>> Start

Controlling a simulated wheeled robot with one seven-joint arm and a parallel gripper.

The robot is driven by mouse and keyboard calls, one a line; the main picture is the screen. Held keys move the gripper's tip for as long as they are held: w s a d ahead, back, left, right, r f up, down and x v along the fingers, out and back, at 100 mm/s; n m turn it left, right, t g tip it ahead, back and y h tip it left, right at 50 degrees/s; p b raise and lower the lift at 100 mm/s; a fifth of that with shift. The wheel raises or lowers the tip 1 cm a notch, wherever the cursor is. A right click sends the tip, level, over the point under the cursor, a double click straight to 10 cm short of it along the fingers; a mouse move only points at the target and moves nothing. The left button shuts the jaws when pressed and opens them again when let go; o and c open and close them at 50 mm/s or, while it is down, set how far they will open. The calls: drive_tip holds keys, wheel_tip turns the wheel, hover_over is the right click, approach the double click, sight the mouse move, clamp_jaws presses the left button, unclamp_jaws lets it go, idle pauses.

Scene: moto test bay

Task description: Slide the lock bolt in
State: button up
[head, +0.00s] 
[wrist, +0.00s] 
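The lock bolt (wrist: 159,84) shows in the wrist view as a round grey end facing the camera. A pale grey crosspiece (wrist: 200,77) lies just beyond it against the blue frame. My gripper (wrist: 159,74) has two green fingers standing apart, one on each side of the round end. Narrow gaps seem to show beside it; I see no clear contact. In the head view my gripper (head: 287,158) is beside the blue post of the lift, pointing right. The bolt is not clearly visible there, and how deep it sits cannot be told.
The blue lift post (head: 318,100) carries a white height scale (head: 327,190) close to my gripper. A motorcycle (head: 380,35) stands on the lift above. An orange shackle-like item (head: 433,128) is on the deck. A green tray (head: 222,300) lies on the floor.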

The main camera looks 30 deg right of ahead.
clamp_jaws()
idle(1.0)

>> End

* _TASK DESCRIPTION_:
Reproduce the full listing word for word.

* _EXPECTED ANSWER_:
Controlling a simulated wheeled robot with one seven-joint arm and a parallel gripper.

The robot is driven by mouse and keyboard calls, one a line; the main picture is the screen. Held keys move the gripper's tip for as long as they are held: w s a d ahead, back, left, right, r f up, down and x v along the fingers, out and back, at 100 mm/s; n m turn it left, right, t g tip it ahead, back and y h tip it left, right at 50 degrees/s; p b raise and lower the lift at 100 mm/s; a fifth of that with shift. The wheel raises or lowers the tip 1 cm a notch, wherever the cursor is. A right click sends the tip, level, over the point under the cursor, a double click straight to 10 cm short of it along the fingers; a mouse move only points at the target and moves nothing. The left button shuts the jaws when pressed and opens them again when let go; o and c open and close them at 50 mm/s or, while it is down, set how far they will open. The calls: drive_tip holds keys, wheel_tip turns the wheel, hover_over is the right click, approach the double click, sight the mouse move, clamp_jaws presses the left button, unclamp_jaws lets it go, idle pauses.

Scene: moto test bay

Task description: Slide the lock bolt in
State: button up
[head, +0.00s] 
[wrist, +0.00s] 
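The lock bolt (wrist: 159,84) shows in the wrist view as a round grey end facing the camera. A pale grey crosspiece (wrist: 200,77) lies just beyond it against the blue frame. My gripper (wrist: 159,74) has two green fingers standing apart, one on each side of the round end. Narrow gaps seem to show beside it; I see no clear contact. In the head view my gripper (head: 287,158) is beside the blue post of the lift, pointing right. The bolt is not clearly visible there, and how deep it sits cannot be told.
The blue lift post (head: 318,100) carries a white height scale (head: 327,190) close to my gripper. A motorcycle (head: 380,35) stands on the lift above. An orange shackle-like item (head: 433,128) is on the deck. A green tray (head: 222,300) lies on the floor.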

The main camera looks 30 deg right of ahead.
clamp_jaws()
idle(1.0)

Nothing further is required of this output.